▸ PROBLEM REQUIREMENTS
Copy the data precisely, character for character, and leave out every picture.

▸ DATA
- - -
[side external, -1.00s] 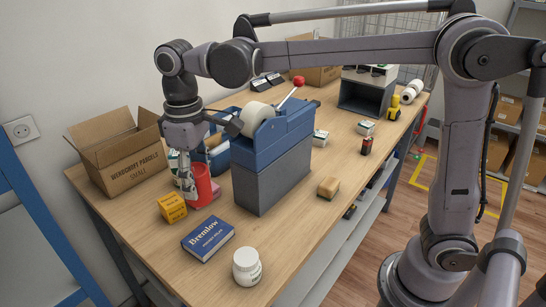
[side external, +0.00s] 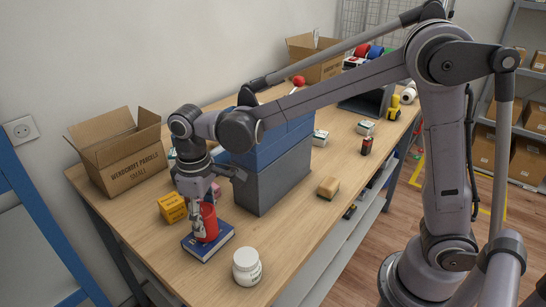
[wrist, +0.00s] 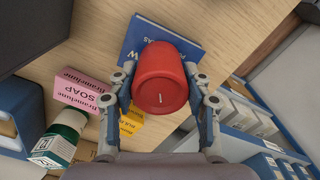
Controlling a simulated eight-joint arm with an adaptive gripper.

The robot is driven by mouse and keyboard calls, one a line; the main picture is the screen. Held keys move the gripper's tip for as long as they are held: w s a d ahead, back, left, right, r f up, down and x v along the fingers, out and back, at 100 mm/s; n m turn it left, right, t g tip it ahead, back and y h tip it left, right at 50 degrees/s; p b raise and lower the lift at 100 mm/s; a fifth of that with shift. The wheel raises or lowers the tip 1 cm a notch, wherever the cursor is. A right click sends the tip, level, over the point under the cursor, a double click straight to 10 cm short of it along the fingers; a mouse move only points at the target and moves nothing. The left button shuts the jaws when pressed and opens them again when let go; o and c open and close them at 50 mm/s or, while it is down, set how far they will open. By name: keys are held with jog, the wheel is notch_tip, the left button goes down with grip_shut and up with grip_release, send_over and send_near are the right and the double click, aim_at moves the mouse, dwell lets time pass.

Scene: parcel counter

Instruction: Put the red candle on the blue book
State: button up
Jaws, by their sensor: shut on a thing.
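The red candle (side external: 208,226) is upright between the fingers of my gripper (side external: 200,228), which is shut on it. The candle is over the blue book (side external: 219,243), which lies flat near the table's front left. Its base appears at the book's cover; I cannot tell whether it touches or hangs just above. In the wrist view the candle (wrist: 164,80) fills the space between the fingertips of my gripper (wrist: 162,72). The blue book (wrist: 137,38) shows behind it, partly hidden by the candle.
A yellow box (side external: 172,207) stands close behind the book. A white jar (side external: 247,267) stands to its front right. A tall grey block (side external: 272,178) with a blue dispenser on top rises behind right. An open cardboard box (side external: 123,160) is at the back left. A pink soap box (wrist: 83,90) is nearby.

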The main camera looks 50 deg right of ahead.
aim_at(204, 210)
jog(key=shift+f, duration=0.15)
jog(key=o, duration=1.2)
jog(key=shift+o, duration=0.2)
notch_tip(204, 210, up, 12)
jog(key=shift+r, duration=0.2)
- - -
▸ RESPONSE TO THE TASK
[side external, -1.00s] 
[side external, +0.00s] 
[wrist, +0.00s] 
Controlling a simulated eight-joint arm with an adaptive gripper.

The robot is driven by mouse and keyboard calls, one a line; the main picture is the screen. Held keys move the gripper's tip for as long as they are held: w s a d ahead, back, left, right, r f up, down and x v along the fingers, out and back, at 100 mm/s; n m turn it left, right, t g tip it ahead, back and y h tip it left, right at 50 degrees/s; p b raise and lower the lift at 100 mm/s; a fifth of that with shift. The wheel raises or lowers the tip 1 cm a notch, wherever the cursor is. A right click sends the tip, level, over the point under the cursor, a double click straight to 10 cm short of it along the fingers; a mouse move only points at the target and moves nothing. The left button shuts the jaws when pressed and opens them again when let go; o and c open and close them at 50 mm/s or, while it is down, set how far they will open. By name: keys are held with jog, the wheel is notch_tip, the left button goes down with grip_shut and up with grip_release, send_over and send_near are the right and the double click, aim_at moves the mouse, dwell lets time pass.

Scene: parcel counter

Instruction: Put the red candle on the blue book
State: button up
Jaws, by their sensor: shut on a thing.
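The red candle (side external: 208,226) is upright between the fingers of my gripper (side external: 200,228), which is shut on it. The candle is over the blue book (side external: 219,243), which lies flat near the table's front left. Its base appears at the book's cover; I cannot tell whether it touches or hangs just above. In the wrist view the candle (wrist: 164,80) fills the space between the fingertips of my gripper (wrist: 162,72). The blue book (wrist: 137,38) shows behind it, partly hidden by the candle.
A yellow box (side external: 172,207) stands close behind the book. A white jar (side external: 247,267) stands to its front right. A tall grey block (side external: 272,178) with a blue dispenser on top rises behind right. An open cardboard box (side external: 123,160) is at the back left. A pink soap box (wrist: 83,90) is nearby.

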The main camera looks 50 deg right of ahead.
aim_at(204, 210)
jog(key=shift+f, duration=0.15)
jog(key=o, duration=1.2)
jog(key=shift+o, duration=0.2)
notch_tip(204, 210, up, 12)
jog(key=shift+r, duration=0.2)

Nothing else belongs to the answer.